No caso vertente, resultou provado que o veículo que deu causa ao acidente, não obstante ser conduzido pelo Réu D…, é propriedade de C…, tendo a Autora deduzido os pedidos também contra esta.
Ora, provada que ficou a responsabilidade aquiliana por parte de D…, condutor do veículo, cumpre ajuizar sobre a responsabilidade objectiva, baseada no risco, por parte da sua proprietária (que, recorde-se, não conduzia o veículo no momento do acidente, não podendo ser-lhe imputado qualquer facto ilícito e culposo de onde resulte a obrigação de indemnizar).
Estabelece o artigo 503º, n.º 3 (1ª parte) do Código Civil que “aquele que conduzir o veículo por conta de outrem responde pelos danos que causar, salvo se provar que não houve culpa da sua parte”.

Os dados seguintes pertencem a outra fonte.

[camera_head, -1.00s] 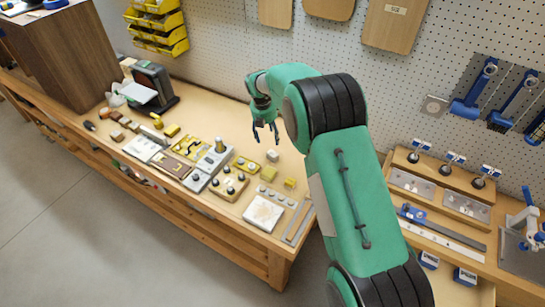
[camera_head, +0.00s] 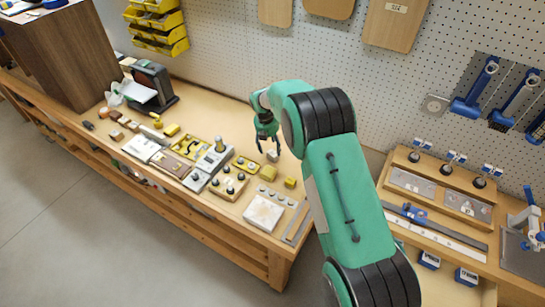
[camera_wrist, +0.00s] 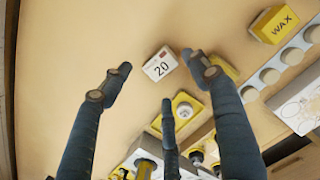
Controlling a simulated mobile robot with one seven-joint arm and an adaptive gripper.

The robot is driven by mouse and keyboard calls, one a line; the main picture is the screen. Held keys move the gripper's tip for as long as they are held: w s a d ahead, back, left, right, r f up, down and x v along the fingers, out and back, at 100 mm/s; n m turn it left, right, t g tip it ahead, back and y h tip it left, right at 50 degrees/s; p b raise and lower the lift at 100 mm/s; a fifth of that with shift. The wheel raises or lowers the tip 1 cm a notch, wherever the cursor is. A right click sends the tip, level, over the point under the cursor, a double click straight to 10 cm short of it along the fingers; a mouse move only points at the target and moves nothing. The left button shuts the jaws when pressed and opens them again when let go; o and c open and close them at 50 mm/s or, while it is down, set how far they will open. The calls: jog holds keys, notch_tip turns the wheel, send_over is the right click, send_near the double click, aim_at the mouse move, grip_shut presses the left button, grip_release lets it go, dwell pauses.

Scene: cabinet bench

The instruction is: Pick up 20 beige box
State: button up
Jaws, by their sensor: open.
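The beige box marked 20 (camera_wrist: 160,64) lies on the bench top in the wrist view, between and just beyond my spread fingertips. In the head view the small pale box (camera_head: 272,155) sits right below my gripper (camera_head: 266,141). In the wrist view my gripper (camera_wrist: 162,88) has its dark fingers spread apart, with nothing between them. The fingers appear to be above the bench and not touching the box. The gap in height is hard to judge.
A yellow WAX box (camera_wrist: 274,25) lies to the right, beside a strip with round discs (camera_wrist: 269,76). A yellow tray with knobs (camera_wrist: 178,112) is close to the fingers. A white slab (camera_head: 263,213) lies near the front edge. Bare bench lies left of the box.

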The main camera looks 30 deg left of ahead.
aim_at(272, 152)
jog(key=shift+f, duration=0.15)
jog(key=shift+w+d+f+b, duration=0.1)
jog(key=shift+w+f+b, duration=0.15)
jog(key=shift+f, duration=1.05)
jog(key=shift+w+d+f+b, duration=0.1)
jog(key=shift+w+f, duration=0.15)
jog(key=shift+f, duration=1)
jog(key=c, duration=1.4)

A previsão citada faz recair sobre o condutor por conta de outrem uma presunção de culpa pelos danos acusados no exercício da condução de veículos. E como se definiu no Assento do STJ de 14/04/83 (hoje com valor de acórdão uniformizador de jurisprudência) aquele normativo estabelece uma presunção de culpa do condutor do veículo, por conta de outrem pelos danos que causar, aplicável nas relações entre ele, como lesante, e o titular ou titulares do direito à indemnização.

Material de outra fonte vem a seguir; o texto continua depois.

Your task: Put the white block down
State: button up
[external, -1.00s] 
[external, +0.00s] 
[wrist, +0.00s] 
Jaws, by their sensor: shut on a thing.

Porém, como também tem sido entendido com certa uniformidade na jurisprudência, só a existência de uma relação de comissão faz presumir a culpa do condutor, sendo certo que essa relação de comissão tem de ser encontrada fora de aplicação do artigo 503º, nº 1, pois as expressões aí referidas - “direcção efectiva” e “interesse próprio” - são apenas elementos balizadores dessa norma, ou seja, somente dizem respeito à responsabilidade pelo risco e apenas servem para determinar esta e não a responsabilidade por culpa, mesmo que presumida.
Convém, a propósito citar o Assento do Supremo Tribunal de Justiça de 20-10-94, publicado in Boletim do Ministério da Justiça 456/19, que tem força obrigatória geral, no que respeita à uniformização de jurisprudência (face ao estabelecido no art. 732º- A do CPC) - que veio estabelecer que "o dono do veículo só é responsável, solidariamente, pelos danos causados pelo respectivo condutor quando se aleguem e provem factos que tipifiquem uma relação de comissão, nos termos do artigo 500º n.º 1, do Código Civil, entre o dono do veículo e o condutor do mesmo".

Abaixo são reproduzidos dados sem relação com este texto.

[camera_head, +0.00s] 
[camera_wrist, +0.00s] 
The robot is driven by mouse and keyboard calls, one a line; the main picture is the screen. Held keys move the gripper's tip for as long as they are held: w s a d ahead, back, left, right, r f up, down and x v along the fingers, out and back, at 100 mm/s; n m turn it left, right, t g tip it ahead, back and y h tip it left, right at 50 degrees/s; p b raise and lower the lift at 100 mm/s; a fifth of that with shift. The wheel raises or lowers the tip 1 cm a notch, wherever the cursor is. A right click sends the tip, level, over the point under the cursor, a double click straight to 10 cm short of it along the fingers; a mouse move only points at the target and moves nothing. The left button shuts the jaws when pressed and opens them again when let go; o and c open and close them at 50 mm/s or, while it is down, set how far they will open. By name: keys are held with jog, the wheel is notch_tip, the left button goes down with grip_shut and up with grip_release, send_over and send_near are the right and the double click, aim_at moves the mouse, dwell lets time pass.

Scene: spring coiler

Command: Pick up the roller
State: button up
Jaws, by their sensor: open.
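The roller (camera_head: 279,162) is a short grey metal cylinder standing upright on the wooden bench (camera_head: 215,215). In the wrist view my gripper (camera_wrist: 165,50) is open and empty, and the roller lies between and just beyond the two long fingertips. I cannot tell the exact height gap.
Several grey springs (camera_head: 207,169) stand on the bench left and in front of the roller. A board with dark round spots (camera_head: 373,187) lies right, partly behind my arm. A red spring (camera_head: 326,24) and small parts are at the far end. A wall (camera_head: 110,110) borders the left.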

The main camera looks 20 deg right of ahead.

Sucede que a verificação de tal relação de comissão, não assenta no simples facto de alguém conduzir um veículo por “conta de outrem” ou “sob a direcção e interesse de outrem”, pois que, como se referiu, as expressões “direcção efectiva” e “interesse próprio” constantes do artigo 503º, n.º 1 são tão sómente elementos balizadores dessa norma, ou seja, só dizem respeito à responsabilidade pelo risco e só servem para determinar esta e não a responsabilidade por culpa, ainda que presumida que deverá aferir-se através de factos tipificadores alegados e provados pelo lesado. A existência da relação de comissão, por isso, não se basta com a mera constatação de o proprietário e o condutor do veículo serem pessoas diferentes e este o conduzir “com conhecimento e autorização daquele” ou “sob o interesse e direcção daquele".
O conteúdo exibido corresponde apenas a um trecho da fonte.